What I’ve Learned About Photography
It may be obvious to point out that in the accumulations of images seen over time, posted on social media platforms, the ways we can learn about another person are changing. As opposed to still images—that is, photographs that hold still—fleeting photographs register a different temporality both as they are viewed and as they are remembered.
Consciously and regularly engaging with photographic images one knows to be ephemeral necessarily entails both an intellectual and emotional reconfiguration of understanding the value of those images. In both tradition and culture, whether that of the museum or the family photo album, we generally—if unconsciously—understand photographs under a rubric of value that stems from the sustained capacity of those images and objects to deliver a shifting and yet continually relevant meaning to their past, present, and future audiences. Under this rubric, photographic images move forward through time if they can adapt, if they continue to be invested with material, cultural, and emotional value and are seen anew as they move into their futures.

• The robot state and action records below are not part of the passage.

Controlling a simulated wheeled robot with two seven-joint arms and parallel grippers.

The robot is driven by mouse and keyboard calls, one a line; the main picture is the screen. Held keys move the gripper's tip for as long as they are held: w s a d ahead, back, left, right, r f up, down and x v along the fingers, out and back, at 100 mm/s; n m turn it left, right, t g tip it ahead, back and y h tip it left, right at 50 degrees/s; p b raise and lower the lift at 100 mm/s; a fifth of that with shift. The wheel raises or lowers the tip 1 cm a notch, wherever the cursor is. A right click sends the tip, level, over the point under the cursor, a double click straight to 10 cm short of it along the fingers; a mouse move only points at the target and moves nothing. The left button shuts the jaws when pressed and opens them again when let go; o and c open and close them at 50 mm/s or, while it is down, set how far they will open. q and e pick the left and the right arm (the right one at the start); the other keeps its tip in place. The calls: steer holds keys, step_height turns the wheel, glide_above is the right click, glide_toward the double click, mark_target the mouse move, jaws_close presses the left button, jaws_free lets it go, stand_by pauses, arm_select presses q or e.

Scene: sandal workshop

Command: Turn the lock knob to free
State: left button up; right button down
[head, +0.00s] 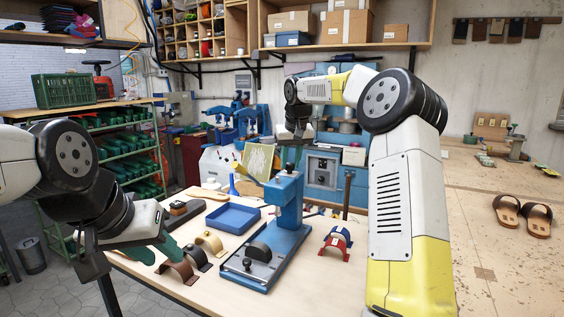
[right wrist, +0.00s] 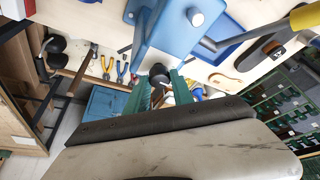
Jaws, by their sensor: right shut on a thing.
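The blue press (head: 290,208) stands upright on the pale workbench, with a black lock knob (head: 290,169) at the top of its column. My right gripper (head: 291,158) reaches over from behind and points down onto the knob. In the right wrist view the round black knob (right wrist: 158,70) sits between the green fingertips (right wrist: 160,84) beside the blue press body (right wrist: 178,35). The gripper is shut on it; the knob's turned position cannot be read. My left gripper (head: 154,249) hangs at the bench's left edge, fingers apart, with nothing visibly held.
A blue tray (head: 233,217) lies left of the press. Brown and tan curved straps (head: 211,242) stand near the left gripper, and red and blue ones (head: 336,243) to the right. A second black knob (head: 247,264) is on the press base. Sandals (head: 537,220) lie on the right table.

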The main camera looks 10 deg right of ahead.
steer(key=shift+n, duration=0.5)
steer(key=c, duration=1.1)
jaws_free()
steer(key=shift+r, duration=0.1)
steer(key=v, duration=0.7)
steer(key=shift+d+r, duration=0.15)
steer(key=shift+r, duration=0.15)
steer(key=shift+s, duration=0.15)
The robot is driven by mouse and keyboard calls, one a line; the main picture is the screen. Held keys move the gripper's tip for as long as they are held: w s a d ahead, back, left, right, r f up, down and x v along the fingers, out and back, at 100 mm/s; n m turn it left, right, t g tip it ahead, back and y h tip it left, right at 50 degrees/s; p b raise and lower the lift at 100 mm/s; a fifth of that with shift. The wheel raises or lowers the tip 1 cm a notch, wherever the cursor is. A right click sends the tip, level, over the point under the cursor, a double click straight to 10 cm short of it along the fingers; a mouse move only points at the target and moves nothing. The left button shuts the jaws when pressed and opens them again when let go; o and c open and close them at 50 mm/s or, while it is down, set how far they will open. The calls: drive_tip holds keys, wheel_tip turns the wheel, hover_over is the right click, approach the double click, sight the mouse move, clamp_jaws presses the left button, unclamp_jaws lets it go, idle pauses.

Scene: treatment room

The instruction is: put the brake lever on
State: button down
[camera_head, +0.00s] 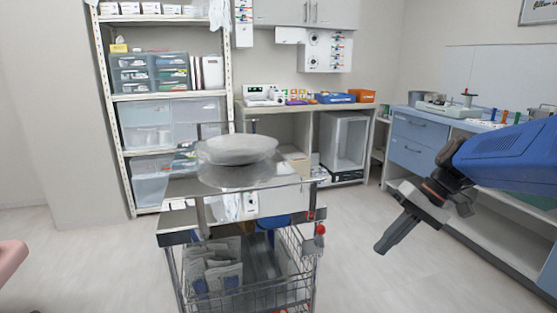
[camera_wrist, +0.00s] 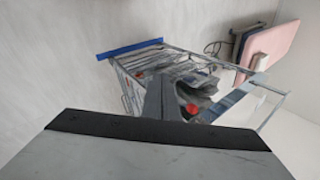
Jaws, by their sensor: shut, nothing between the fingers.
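A metal trolley (camera_head: 184,240) with a glossy top and a wire basket stands in the middle of the head view. The wrist view shows the trolley (camera_wrist: 126,88) tilted, with a red round part (camera_wrist: 192,108) near the fingers. I cannot tell which red part, if any, is the brake lever. My gripper (camera_head: 383,247) is shut and empty, to the right of the trolley and apart from it. Its fingers (camera_wrist: 163,97) hide part of the trolley in the wrist view.
Shelving (camera_head: 128,180) and a counter (camera_head: 290,107) stand behind, and a blue-drawered bench (camera_head: 418,135) is at right. Floor right of the trolley is clear.

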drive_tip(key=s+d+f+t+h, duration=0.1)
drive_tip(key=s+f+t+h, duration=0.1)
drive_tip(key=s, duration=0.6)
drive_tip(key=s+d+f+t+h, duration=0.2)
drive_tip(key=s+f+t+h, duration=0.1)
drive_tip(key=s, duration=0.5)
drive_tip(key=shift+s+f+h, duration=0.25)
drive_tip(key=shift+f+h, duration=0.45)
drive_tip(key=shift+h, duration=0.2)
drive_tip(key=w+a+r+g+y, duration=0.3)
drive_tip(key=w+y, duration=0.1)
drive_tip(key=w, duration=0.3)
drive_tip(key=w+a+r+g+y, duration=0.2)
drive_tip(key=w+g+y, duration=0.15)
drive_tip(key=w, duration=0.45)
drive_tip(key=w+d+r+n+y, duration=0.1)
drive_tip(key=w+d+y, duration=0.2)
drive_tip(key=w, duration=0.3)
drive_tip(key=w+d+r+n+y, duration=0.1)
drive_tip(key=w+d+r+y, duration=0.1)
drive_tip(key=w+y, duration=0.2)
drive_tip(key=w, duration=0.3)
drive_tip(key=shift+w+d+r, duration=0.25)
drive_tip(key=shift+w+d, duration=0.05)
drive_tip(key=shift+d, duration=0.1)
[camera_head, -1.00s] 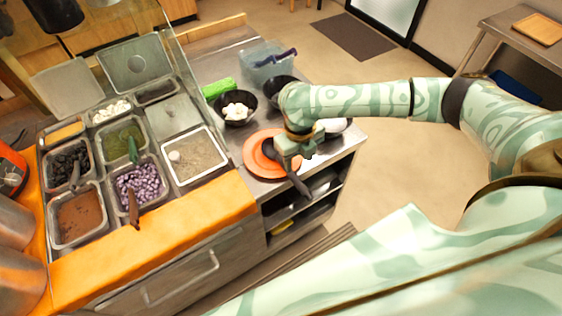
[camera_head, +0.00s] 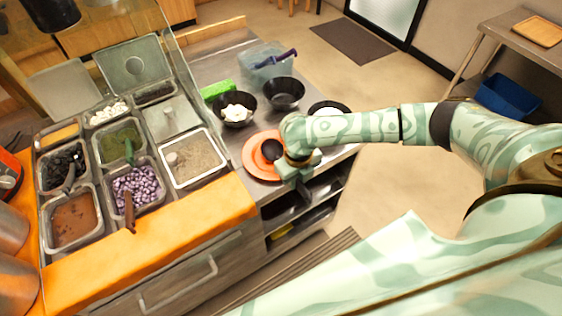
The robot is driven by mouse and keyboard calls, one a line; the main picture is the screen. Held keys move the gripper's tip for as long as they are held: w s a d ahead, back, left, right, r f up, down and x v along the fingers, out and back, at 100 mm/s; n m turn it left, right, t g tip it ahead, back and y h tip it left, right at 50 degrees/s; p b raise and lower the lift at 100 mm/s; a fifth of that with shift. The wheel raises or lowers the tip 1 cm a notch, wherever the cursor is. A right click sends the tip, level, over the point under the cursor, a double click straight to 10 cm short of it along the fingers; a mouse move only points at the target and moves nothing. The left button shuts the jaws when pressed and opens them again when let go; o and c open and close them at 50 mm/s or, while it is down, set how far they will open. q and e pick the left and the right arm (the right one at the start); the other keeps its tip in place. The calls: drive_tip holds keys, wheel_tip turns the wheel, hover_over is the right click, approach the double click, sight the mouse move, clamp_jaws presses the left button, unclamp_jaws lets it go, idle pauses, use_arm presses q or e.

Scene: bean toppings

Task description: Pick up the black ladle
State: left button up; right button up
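The black ladle (camera_head: 271,150) rests with its round bowl on an orange plate (camera_head: 253,161) near the counter's right front corner. Its handle runs toward the lower right and is largely hidden by my right gripper (camera_head: 297,174). My right gripper points down over the handle, at the plate's right edge. Its fingers are too small and covered to show whether they are closed on the handle. My left gripper is not in view.
Two black bowls, one with white food (camera_head: 236,108) and one empty (camera_head: 285,93), stand behind the plate. A black-and-white dish (camera_head: 330,108) sits behind my right wrist. Food trays (camera_head: 193,158) fill the left. Open floor lies to the right.

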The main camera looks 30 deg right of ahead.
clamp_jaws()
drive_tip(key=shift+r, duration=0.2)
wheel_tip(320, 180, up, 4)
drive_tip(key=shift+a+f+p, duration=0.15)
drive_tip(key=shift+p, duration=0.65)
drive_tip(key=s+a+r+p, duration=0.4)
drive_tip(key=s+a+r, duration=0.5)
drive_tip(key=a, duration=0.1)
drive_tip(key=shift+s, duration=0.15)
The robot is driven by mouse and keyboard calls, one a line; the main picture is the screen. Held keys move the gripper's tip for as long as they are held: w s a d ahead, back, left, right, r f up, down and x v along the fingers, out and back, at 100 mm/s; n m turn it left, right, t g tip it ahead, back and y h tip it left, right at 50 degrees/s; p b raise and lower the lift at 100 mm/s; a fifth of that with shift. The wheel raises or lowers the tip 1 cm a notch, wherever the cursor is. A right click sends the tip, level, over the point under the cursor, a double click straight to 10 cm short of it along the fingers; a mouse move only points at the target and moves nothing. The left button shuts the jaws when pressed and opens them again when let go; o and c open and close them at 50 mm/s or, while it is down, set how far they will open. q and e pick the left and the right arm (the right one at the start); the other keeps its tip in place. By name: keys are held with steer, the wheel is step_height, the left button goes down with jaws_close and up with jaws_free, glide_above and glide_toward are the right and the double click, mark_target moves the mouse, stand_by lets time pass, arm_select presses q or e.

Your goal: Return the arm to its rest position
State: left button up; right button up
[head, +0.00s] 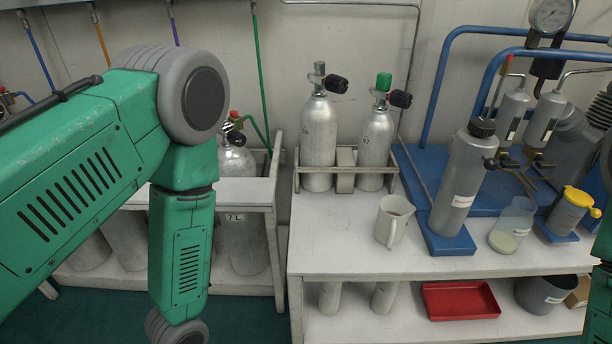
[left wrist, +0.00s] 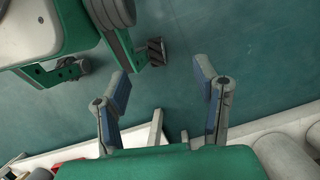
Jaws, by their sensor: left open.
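My left arm (head: 90,180) comes in from the left in the head view. Its forearm hangs down from the elbow in front of the left shelf, and its lower end runs out of the picture at the bottom. In the left wrist view my left gripper (left wrist: 161,82) is open. Its two fingers are spread well apart with nothing between them, over the green floor (left wrist: 175,95). My right gripper is not visible; only parts of my right arm show at the right edge of the head view.
A white bench (head: 340,262) holds two small cylinders in a rack, a beaker (head: 393,222), a grey bottle (head: 462,180) and a blue panel stand. A shelf with larger cylinders (head: 245,245) stands behind my left forearm. A red tray (head: 460,300) sits on the lower shelf.

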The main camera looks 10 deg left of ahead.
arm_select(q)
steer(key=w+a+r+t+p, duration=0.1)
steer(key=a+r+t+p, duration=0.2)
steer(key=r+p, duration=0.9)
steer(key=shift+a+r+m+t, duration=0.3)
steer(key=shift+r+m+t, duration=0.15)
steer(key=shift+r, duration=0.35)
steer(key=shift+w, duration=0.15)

Ephemeral photographs trade on a radically different kind of value, but it’s not no value at all. Rather, it is a value that privileges immediacy and exchange, and the place of accumulative drift in memory as a powerful indicator of future relevance. Like spoken words, which we all intuitively understand to be fleeting (and yet value without question) ephemeral photographs can strike a range of emotional notes: they may be direct, impulsive, lovely, funny, or sweet nothings, they may disappear too quickly or even not quickly enough. These are the ways in which photographs are moving more and more in our contemporary image ecosystem, and rather than write them off as inconsequential or inherently less meaningful than objects that stick around, change hands, are cared for and evolve according to the expectations we hold for them, we can be more attuned to the experiential shifts these other kinds of photographic images have to offer.